Monday, September 19, 2005

PEEING IN THE DARK — by Steve Nadis

It’s taken roughly half a century, but TV–a medium I do not watch but nevertheless follow (in the same way I follow hockey, etc.)–has finally confronted the important issue of peeing in the dark. The subject was taken up in the ill-fated Blind Justice, a show cancelled last spring, in which Detective Jim Dunbar (played by Ron Eldard) advised another young blind man about how to pee with pride–standing up, that is. “Go slowly, at first, and when you hit the water, let ‘er rip.” Those weren’t his exact words, but you get the drift.

Larry David took up the same subject–from the perspective of a middle-aged sighted man–during the fourth season of Curb Your Enthusiasm, recently out on DVD. (I don’t get a kickback but should.) Larry, you see, has to get up in the middle of the night to pee, which is something that happens to middle-aged men, sighted or not. He doesn’t want to turn the light on, which would wake him up, so he pees sitting down–a shameful posture for men. Except his wife sometimes forgets to put the seat down, and on one occasion he falls in, getting his bottom wet and injuring his back as well.

It was a light treatment of an important subject that had not, to the best of my knowledge, been addressed on primetime before. Now that the ice has been broken, I’m sure we’ll all be hearing more about peeing in the dark–and laughing about it all the way to the bathroom.

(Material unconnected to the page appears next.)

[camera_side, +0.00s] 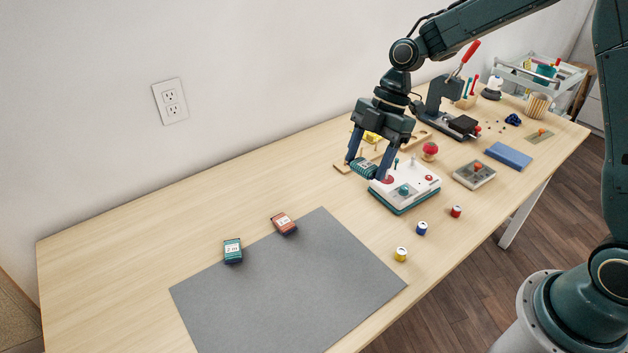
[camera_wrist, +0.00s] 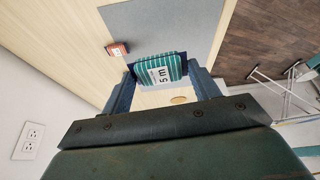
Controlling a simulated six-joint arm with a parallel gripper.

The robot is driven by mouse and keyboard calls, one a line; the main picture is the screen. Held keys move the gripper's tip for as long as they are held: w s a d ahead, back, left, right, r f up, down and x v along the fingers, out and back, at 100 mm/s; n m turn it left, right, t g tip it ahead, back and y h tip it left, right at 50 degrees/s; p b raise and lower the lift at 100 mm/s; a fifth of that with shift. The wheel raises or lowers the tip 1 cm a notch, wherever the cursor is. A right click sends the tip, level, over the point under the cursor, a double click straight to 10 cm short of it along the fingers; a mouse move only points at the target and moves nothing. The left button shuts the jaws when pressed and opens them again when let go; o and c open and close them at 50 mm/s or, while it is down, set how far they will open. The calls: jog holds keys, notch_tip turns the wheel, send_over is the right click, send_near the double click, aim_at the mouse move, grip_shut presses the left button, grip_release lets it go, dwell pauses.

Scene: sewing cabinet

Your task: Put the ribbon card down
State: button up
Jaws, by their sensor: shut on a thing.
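My gripper (camera_side: 367,170) is shut on a teal striped ribbon card (camera_wrist: 155,72) with a white label reading 5 m. In the wrist view the card sits between the two fingers. In the side view the held card (camera_side: 363,168) is above the table, left of a white and teal device. A second teal card (camera_side: 233,251) lies at the far edge of a grey mat (camera_side: 290,295). A red-brown card (camera_side: 285,223) lies to its right; it also shows in the wrist view (camera_wrist: 118,48).
The white and teal device (camera_side: 405,190) with a red knob stands close to my gripper. Yellow, blue and red spools (camera_side: 421,229) stand in front of it. A wooden pegged board (camera_side: 350,163) is behind. Most of the mat is clear.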

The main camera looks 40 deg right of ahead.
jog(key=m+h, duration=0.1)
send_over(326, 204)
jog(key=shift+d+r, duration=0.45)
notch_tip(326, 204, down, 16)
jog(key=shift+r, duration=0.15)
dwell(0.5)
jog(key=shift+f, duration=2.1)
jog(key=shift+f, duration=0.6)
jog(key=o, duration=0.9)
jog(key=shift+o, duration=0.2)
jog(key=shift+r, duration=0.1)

Posted by Snake at 18:47:47
Comments

8 Responses to “PEEING IN THE DARK — by Steve Nadis”

  1. OldRoses says:

    Whoever has to clean up the "misses" is not laughing. It’s one of those things women talk about when men aren’t around: how bad their aim is.

  2. Snake says:

    That’s an excellent point, Roses, and a perspective on this subject that may have been missing were it not for the invention of blogs. The thing I’m wondering about is this: How long will it be before TV breaks the taboo and shows women (i.e., the misses) talking about the faulty-aim problem (i.e., the misses)?

  3. MarcoPolo says:

    Don’t pee when wading thru a rainforest swamp! Just learned from PBS (SO educational) there are little, barbed FISH that swim to any urine source & snarl ‘emselves in good. Only fix?
    Cut ‘em out w’ a knife. I kid U not.

  4. Snake says:

    Thanks Marco. As I said to Roses, this is the kind of information that people depend on blogs for. In fact, there may be no other source.

  5. Turd Blossom says:

    The Mrs. cleans up the misses.

  6. Snake says:

    I could be wrong, and certainly profess no expertise in this area (nor would I want to), though I somehow doubt the Mrs. in the Turd Blossom household takes care of the misses. But the proof, as they say, is in the cleanin’.

  7. Turd Blossom says:

    I was only speaking hypothetically. The Blossom takes the shameful posture.

  8. Snake says:

    Sorry, Turd, I didn’t mean to put you on the spot. At least that saves the misses from the misses–to drive another good pun into the ground.